[leetcode] 337. House Robber III 解题报告

题目链接: https://leetcode.com/problems/house-robber-iii/

The thief has found himself a new place for his thievery again. There is only one entrance to this area, called the "root." Besides the root, each house has one and only one parent house. After a tour, the smart thief realized that "all houses in this place forms a binary tree". It will automatically contact the police if two directly-linked houses were broken into on the same night.

Determine the maximum amount of money the thief can rob tonight without alerting the police.

Example 1:

     3
    / \
   2   3
    \   \ 
     3   1

Maximum amount of money the thief can rob =  3  +  3  +  1  =  7 .

Example 2:

     3
    / \
   4   5
  / \   \ 
 1   3   1

Maximum amount of money the thief can rob =  4  +  5  =  9 .

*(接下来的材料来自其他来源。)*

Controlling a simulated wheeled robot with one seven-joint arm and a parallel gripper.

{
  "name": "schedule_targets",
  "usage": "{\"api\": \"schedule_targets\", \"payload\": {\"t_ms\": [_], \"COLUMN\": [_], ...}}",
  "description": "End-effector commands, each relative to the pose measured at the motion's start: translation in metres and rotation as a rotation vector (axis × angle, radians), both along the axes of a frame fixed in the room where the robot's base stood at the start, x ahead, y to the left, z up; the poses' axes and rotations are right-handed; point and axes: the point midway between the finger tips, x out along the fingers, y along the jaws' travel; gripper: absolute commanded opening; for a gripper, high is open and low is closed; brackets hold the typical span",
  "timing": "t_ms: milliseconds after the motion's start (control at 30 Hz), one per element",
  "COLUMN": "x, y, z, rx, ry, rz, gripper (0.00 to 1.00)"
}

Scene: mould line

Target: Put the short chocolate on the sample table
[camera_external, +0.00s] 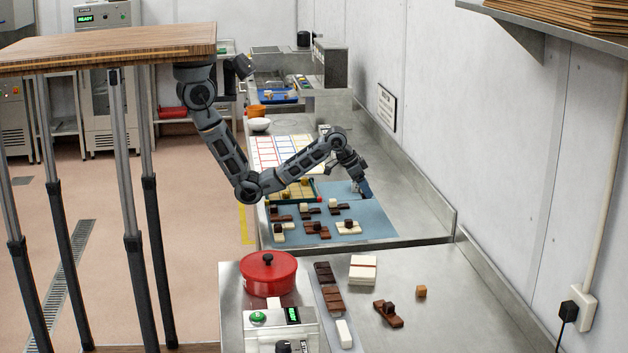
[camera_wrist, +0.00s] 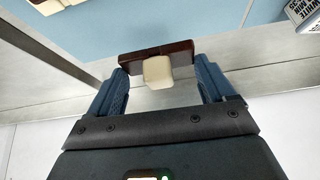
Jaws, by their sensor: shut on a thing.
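My gripper (camera_external: 364,190) is low over the far right part of the blue mat (camera_external: 378,226) on the steel counter. In the wrist view its two blue fingers (camera_wrist: 158,80) are closed on the ends of a dark brown chocolate bar (camera_wrist: 182,52) with a cream cube (camera_wrist: 158,72) on it. Whether this piece touches the mat is unclear. Several brown and cream chocolates, such as a cream one with a brown cube (camera_external: 348,227), lie in rows on the mat. I cannot tell which surface is the sample table.
A near steel table holds a red pot (camera_external: 268,275), a device with a green button (camera_external: 279,330), cream slabs (camera_external: 363,269), a brown bar with a cube (camera_external: 388,314) and a small brown cube (camera_external: 421,291). A wooden top (camera_external: 105,48) stands left. Wall runs along the right.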

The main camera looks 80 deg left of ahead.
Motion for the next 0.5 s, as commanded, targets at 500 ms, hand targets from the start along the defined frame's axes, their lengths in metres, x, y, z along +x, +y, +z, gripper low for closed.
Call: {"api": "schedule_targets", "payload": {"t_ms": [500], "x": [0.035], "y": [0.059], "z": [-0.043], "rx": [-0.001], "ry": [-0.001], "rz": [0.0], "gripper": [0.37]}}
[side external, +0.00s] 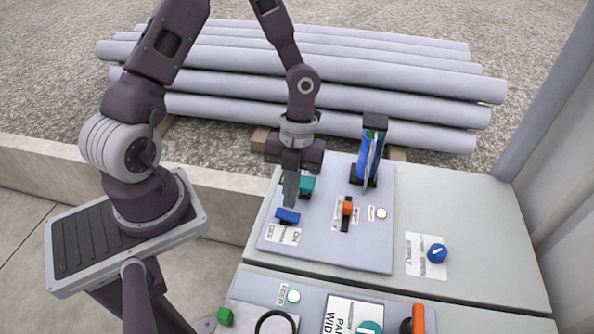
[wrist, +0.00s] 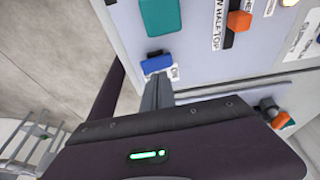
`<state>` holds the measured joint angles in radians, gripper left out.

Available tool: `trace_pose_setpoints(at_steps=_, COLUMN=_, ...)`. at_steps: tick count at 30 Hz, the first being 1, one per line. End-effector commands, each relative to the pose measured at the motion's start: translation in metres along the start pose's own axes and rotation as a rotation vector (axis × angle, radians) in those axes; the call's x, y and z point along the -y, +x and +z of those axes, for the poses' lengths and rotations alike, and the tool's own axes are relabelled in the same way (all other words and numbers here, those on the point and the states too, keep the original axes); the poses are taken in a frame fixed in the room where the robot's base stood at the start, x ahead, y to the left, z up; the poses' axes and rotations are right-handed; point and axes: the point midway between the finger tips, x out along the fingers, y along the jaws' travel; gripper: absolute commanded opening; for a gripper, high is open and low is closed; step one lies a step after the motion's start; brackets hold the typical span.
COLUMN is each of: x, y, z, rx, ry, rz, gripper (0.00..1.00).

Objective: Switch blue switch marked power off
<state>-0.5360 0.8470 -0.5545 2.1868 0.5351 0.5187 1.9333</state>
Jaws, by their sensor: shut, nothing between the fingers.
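A small blue switch (side external: 287,215) sits at the lower left of the pale raised panel (side external: 336,252), above a white label that seems to read OFF and ON. I cannot make out the word power. The same blue switch (wrist: 157,62) shows in the wrist view, just beyond my fingertips. My gripper (side external: 291,202) is shut and empty, pointing down at the switch's upper edge. Its fingers also show in the wrist view (wrist: 159,80), partly covering the label. I cannot tell whether the fingertips touch the switch.
A teal control (side external: 306,186) stands close behind the fingers. An orange slider (side external: 347,208), a tall blue lever (side external: 369,158) and a blue knob (side external: 437,253) lie to the right. Pale pipes (side external: 330,95) are stacked behind. A lower panel carries more controls.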

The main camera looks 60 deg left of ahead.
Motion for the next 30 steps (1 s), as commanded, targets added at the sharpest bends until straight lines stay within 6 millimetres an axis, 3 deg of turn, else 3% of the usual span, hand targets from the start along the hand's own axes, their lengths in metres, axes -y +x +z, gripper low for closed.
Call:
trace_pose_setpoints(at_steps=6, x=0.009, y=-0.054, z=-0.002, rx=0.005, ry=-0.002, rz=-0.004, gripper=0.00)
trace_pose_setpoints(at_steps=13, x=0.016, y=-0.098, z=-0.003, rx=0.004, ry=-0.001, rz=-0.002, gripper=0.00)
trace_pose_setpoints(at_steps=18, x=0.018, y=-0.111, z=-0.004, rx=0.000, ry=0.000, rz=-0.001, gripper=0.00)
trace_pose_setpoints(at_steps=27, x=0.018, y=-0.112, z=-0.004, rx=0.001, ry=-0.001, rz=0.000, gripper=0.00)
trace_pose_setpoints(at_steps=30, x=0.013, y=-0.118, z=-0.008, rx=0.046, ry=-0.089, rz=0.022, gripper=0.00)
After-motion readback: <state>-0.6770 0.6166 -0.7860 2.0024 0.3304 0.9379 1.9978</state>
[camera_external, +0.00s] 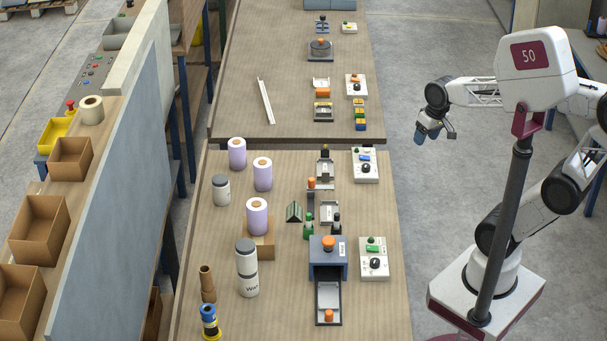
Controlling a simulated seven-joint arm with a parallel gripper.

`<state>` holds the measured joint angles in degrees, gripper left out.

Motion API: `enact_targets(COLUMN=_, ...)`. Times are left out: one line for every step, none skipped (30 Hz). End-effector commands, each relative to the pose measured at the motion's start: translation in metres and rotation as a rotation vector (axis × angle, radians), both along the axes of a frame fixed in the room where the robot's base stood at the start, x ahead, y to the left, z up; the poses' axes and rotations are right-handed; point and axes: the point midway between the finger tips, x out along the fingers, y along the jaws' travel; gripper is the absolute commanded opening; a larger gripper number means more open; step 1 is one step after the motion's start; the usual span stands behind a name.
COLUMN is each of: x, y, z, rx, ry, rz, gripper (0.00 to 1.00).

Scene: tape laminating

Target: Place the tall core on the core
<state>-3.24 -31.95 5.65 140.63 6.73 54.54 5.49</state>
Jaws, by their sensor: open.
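A brown cardboard core (207,283) stands upright at the front left of the near table. It looks like a narrower tall upper piece above a wider lower piece; I cannot tell for sure whether these are two cores, one on the other. Lavender rolls with brown centres stand farther back: one at the rear (237,154), one in the middle (262,175), and one (257,217) on a cardboard box. My gripper (436,134) is open and empty, raised in the air right of the tables, far from the brown core.
A blue-and-yellow cylinder (209,322) stands just in front of the brown core. Grey-and-white canisters (247,268) stand to its right. A blue press (328,258) and control boxes (374,265) fill the table's right side. A black post (505,225) stands before my arm.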

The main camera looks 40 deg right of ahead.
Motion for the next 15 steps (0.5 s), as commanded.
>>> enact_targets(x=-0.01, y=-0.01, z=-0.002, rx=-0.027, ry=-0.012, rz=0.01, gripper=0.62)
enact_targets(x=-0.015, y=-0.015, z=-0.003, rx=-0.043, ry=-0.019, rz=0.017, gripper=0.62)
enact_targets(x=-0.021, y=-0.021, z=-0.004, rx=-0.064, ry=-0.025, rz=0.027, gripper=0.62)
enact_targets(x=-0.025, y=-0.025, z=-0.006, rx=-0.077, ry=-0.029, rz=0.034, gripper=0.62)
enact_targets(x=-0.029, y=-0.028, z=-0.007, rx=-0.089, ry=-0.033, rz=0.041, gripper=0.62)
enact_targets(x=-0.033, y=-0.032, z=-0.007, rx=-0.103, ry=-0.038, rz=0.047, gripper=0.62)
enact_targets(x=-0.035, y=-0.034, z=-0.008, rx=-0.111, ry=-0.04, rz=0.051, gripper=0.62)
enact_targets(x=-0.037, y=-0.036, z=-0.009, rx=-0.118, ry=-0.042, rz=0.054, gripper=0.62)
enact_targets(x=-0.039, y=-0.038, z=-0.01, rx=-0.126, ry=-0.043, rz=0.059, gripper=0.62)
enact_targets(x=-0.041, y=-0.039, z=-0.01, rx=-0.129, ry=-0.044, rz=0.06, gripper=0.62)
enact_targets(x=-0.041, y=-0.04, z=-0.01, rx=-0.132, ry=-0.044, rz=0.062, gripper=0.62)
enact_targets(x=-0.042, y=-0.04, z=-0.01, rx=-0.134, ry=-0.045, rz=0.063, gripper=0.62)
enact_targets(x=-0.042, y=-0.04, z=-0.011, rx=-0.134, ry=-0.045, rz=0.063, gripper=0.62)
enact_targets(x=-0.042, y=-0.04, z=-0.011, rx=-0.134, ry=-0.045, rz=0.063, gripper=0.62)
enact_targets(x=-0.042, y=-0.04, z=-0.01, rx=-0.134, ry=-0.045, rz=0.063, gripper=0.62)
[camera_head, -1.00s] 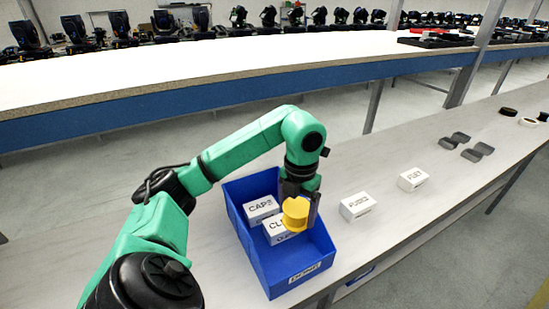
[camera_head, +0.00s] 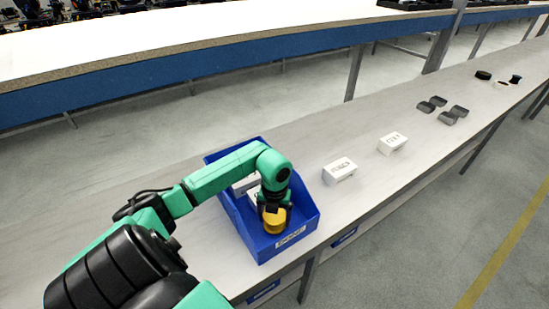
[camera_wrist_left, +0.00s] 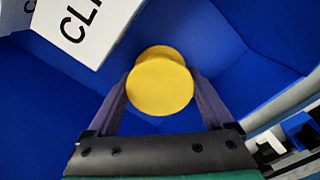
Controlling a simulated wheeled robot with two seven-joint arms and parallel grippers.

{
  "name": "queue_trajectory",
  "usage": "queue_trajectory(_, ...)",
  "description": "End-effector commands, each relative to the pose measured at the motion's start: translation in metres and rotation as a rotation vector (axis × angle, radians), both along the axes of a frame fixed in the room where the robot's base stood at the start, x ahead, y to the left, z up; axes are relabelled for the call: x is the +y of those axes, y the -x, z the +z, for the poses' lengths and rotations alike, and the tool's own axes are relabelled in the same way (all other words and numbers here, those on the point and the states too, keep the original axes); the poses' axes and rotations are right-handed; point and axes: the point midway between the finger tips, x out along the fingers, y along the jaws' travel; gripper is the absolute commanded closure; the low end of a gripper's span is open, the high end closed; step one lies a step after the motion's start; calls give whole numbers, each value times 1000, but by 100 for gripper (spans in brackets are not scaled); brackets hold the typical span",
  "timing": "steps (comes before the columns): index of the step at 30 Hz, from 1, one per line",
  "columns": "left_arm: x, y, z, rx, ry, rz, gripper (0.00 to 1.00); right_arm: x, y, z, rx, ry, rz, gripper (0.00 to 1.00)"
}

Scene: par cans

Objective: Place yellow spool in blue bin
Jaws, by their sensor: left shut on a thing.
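The yellow spool (camera_head: 275,221) is held by my left gripper (camera_head: 273,212), which is shut on it. The spool also shows in the left wrist view (camera_wrist_left: 160,85), between the two fingers. The blue bin (camera_head: 300,222) stands on the grey bench, and the spool is over or inside its front part. I cannot tell whether the spool touches the bin floor. White boxes (camera_head: 246,184) lie in the bin, partly hidden by my arm; one box (camera_wrist_left: 85,27) with black letters shows beside the spool in the wrist view. My right gripper is not in view.
Two white boxes, one nearer (camera_head: 340,170) and one farther (camera_head: 392,143), stand on the bench (camera_head: 330,128) right of the bin. Several dark grey parts (camera_head: 447,117) and small spools (camera_head: 483,75) lie farther along. Another table (camera_head: 200,50) is behind, across an aisle.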

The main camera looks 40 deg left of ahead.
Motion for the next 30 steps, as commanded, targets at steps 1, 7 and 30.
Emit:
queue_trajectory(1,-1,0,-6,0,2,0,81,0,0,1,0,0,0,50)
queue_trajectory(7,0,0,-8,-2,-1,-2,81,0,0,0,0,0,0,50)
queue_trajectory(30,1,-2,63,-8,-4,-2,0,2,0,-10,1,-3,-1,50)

思路: 一个基本的思路就是每一个结点做两种判断, 偷或者不偷, 所以在做DFS搜索的时候我们可以在每一个结点判断哪一个情况利益更大. 我们需要一个标记, 就是如果上一个结点被偷了, 这个结点就不可以再偷了, 所以一个基本的代码如下, 但是无法通过所有数据:

class Solution {
public:
    int DFS(TreeNode* root, bool flag)
    {
        if(!root) return 0;
        int sum = DFS(root->left, true) + DFS(root->right, true);//不偷这个,则其子节点可以偷
        if(flag == true)//如果当前结点可以偷, 那么下一个结点则不可以
            sum = max(DFS(root->left, false)+ DFS(root->right, false)+root->val, sum);
        return sum;
    }

    int rob(TreeNode* root) {
        return max(DFS(root, false), DFS(root, true));
    }
};

我们可以看到这种方法包含了很多重复的计算, 那么我们可以将计算过的结点保存起来, 如果下次再遍历到这里的时候可以直接得到其值, 改进的方法如下:

class Solution {
public:
    int DFS(TreeNode* root, bool flag)
    {
        if(!root) return 0;
        int sum1, sum2;
        if(hash1.find(root) != hash1.end())
            sum1 = hash1[root];
        else
        {
            sum1 = DFS(root->left, true) + DFS(root->right, true);
            hash1[root] = sum1;
        }
        if(flag && hash2.find(root)!= hash2.end())
            sum2 = hash2[root];
        else if(flag)
        {
            sum2 = DFS(root->left, false)+ DFS(root->right, false)+root->val;
            hash2[root] = sum2;
        }
        return max(sum1, sum2);
    }

    int rob(TreeNode* root) {
        return max(DFS(root, false), DFS(root, true));
    }
private:
    unordered_map<TreeNode*, int> hash1;
    unordered_map<TreeNode*, int> hash2;
};

这种方法已经足以通过所有数据, 并且也相当高效, 不过代码比较复杂, 参考别人的代码发现一种更好的方式, 并且不需要特殊的数据结构, 因此效率比我的代码更高.

代码如下:

class Solution {
public:
    int DFS(TreeNode* root, int& sonLeft, int& sonRight)
    {
        if(!root) return 0;
        int leftSonLeft=0, leftSonRight=0, rightSonLeft=0, rightSonRight=0;
        sonLeft = DFS(root->left, leftSonLeft, leftSonRight);
        sonRight = DFS(root->right, rightSonLeft, rightSonRight);
        int fromGrandson = leftSonLeft+leftSonRight+ rightSonLeft+ rightSonRight;
        return max(root->val + fromGrandson, sonLeft + sonRight);
    }

    int rob(TreeNode* root) {
        int sonLeft=0, sonRight=0;
        return DFS(root, sonLeft, sonRight);
    }
};

参考链接:https://leetcode.com/discuss/93998/simple-c-solution